You know the film, the one with Leo and the All Saints soundtrack. Yeah, the very same. The Beach, follows an optimistic and slightly delusional English tourist as he travels to Thailand seeking a Utopia. The book reflects the aspirations and dreads of Generation X.
The book covers the dream of utopia, the dangers of authenticity, human selfishness, and the nefarious lengths humans will go to in order to survive. The novel, told in the first person, opens to the protagonist, Richard, discussing how he found out about the beach on Ko Sanh Road while staying in a cheap hotel in Bangkok, Thailand. One day, his neighbor who went by the name Daffy, pinned a map to his door; the map led to a pristine seashore that showed no previous signs of human occupation; the beach is part of a National Park where tourists are not supposed to visit. The following day, Daffy was found dead, ostensibly killing himself. Richard decides to follow the map that Daffy left for him. Travel fiction at its finest.

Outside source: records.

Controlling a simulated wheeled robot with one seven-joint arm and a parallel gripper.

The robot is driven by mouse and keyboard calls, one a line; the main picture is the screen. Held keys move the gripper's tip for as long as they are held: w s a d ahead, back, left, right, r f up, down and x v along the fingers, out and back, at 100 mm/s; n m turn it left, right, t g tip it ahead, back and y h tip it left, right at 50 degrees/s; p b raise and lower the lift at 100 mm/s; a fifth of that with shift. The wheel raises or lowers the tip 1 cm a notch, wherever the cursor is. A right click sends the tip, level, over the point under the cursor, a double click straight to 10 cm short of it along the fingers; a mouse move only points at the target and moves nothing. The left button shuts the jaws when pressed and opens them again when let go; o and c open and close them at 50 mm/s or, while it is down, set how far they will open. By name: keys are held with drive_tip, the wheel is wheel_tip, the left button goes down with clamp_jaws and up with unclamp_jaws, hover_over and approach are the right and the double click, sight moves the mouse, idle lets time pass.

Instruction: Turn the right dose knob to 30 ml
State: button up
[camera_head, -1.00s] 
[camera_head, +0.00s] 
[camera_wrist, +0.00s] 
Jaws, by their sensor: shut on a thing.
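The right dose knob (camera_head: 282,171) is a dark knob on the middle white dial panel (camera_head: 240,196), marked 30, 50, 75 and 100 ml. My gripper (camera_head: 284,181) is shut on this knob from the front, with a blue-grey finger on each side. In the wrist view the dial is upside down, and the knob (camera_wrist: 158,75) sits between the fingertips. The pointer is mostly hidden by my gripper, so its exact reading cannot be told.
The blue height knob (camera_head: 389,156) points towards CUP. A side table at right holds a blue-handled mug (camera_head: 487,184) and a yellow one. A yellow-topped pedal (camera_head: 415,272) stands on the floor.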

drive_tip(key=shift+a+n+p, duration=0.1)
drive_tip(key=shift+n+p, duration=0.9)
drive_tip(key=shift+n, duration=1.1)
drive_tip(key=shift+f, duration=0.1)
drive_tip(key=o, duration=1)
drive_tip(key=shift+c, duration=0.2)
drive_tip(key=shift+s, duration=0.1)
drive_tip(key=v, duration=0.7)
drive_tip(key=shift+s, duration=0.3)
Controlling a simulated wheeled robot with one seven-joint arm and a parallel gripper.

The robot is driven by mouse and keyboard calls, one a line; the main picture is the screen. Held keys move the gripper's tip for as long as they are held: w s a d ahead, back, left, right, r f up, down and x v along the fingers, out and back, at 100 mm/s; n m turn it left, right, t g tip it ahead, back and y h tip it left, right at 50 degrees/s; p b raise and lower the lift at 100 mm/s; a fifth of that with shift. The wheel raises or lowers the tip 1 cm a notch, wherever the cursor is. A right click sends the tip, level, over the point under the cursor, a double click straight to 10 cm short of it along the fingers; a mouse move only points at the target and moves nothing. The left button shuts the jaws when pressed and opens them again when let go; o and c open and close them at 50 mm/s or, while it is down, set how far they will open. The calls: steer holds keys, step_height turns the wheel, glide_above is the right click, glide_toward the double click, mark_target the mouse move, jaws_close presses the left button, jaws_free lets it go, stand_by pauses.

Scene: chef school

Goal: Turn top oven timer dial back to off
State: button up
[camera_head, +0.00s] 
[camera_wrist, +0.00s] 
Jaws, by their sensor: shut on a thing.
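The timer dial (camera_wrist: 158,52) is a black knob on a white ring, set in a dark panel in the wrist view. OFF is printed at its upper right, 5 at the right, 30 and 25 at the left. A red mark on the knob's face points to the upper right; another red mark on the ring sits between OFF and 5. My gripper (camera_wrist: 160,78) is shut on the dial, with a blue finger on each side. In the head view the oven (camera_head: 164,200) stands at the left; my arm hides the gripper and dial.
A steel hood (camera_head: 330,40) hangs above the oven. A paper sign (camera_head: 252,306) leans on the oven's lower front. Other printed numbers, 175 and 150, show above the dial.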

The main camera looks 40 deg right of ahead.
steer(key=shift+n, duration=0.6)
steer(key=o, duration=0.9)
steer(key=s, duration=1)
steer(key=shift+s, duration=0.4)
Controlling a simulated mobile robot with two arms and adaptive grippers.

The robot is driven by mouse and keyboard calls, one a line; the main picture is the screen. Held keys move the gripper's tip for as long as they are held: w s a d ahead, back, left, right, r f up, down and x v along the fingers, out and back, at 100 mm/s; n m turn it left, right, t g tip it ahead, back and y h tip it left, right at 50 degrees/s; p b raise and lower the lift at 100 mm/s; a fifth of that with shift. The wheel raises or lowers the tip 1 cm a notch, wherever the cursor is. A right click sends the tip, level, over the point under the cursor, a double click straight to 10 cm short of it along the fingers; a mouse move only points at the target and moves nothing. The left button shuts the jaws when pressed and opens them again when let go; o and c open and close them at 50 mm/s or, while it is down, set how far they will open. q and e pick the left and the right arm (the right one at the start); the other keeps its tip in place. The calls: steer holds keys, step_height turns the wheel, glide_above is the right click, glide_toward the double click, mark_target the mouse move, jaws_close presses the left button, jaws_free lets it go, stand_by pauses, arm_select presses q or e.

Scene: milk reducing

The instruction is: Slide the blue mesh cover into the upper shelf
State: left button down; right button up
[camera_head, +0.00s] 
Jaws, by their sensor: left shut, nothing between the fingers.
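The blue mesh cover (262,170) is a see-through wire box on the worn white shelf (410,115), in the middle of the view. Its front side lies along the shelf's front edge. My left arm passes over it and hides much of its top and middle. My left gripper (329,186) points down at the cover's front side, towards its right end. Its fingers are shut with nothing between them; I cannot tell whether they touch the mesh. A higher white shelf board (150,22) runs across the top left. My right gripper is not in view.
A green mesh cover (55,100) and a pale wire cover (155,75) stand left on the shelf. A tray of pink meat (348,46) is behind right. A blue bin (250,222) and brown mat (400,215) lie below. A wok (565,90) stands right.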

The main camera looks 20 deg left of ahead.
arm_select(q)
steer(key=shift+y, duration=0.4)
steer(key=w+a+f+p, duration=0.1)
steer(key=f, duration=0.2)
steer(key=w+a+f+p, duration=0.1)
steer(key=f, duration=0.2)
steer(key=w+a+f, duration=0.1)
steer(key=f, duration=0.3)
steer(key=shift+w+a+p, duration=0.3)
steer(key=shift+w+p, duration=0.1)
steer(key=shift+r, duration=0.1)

Our final pick is one for the adventurous and by that we don’t necessarily mean in backpacking. Fear and Loathing, also a fabulous film, is wild. So wild. As wild as you could expect from Hunter S Thompson but still. The novel begins 100 miles southwest of Las Vegas.
The narrator, Raoul Duke, is driving a bright red convertible. Both he and his passenger (who is also his lawyer) have taken a large amount of drugs and are just starting to feel the effects. Duke explains that he is a journalist on a contract to cover the Mint 400 motorcycle race in Las Vegas. He has brought his attorney friend along for the weekend. The men have amassed a huge stockpile of drugs in the trunk of their rental car, including ether, amyls, cocaine, pills, LSD, and marijuana. On the way to Vegas, the two men pick up a young hitchhiker. However, they quickly frighten him with their erratic behavior and he leaps out of the convertible. The rest of the book details the tricky situations and drug fuelled antics they end up in. So, although we can leave the drugs, we would love the Las Vegas travel!